* [Data for the task]:
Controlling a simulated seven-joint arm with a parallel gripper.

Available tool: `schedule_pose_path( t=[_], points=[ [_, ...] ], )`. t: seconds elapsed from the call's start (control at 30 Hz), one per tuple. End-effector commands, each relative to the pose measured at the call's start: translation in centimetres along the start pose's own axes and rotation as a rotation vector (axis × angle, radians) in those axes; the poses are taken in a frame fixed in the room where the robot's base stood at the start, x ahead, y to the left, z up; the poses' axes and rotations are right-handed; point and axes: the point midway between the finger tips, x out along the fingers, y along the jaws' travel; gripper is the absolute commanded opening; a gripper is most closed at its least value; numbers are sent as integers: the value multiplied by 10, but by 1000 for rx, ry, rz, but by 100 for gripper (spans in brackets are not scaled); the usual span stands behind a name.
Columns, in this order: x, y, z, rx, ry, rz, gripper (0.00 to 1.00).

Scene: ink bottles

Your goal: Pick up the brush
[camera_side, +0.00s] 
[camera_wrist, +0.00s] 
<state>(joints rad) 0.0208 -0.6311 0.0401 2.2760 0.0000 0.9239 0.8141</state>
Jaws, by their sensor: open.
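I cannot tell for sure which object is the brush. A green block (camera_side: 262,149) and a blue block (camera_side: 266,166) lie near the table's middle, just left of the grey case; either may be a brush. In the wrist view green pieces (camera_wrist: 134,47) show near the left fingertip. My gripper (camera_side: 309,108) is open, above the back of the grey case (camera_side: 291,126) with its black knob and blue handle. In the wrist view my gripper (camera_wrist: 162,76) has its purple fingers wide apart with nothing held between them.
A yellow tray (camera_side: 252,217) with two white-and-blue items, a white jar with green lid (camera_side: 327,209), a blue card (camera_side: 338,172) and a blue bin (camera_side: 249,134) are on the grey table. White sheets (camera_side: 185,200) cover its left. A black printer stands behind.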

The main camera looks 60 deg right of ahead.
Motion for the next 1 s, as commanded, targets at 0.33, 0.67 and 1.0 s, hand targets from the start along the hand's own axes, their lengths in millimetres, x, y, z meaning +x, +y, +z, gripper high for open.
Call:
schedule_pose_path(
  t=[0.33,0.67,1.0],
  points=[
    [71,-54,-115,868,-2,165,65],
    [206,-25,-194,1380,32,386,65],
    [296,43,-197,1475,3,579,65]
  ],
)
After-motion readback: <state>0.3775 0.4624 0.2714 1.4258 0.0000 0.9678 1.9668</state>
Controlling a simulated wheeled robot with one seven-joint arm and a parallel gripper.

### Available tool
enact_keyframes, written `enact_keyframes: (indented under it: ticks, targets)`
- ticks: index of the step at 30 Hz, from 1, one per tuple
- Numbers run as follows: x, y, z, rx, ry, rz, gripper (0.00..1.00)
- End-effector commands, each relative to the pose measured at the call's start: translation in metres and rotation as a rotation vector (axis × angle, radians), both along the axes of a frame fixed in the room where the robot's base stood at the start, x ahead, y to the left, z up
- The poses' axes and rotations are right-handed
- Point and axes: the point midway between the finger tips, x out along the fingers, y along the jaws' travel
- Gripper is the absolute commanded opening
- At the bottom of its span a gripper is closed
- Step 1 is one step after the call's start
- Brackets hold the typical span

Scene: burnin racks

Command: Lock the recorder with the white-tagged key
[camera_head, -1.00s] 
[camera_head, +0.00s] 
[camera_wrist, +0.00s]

* [Exercise]: Copy out the lines from the line containing "Scene: burnin racks" to the end of the listing above, without alteration.

* [Final answer]:
Scene: burnin racks

Command: Lock the recorder with the white-tagged key
[camera_head, -1.00s] 
[camera_head, +0.00s] 
[camera_wrist, +0.00s]

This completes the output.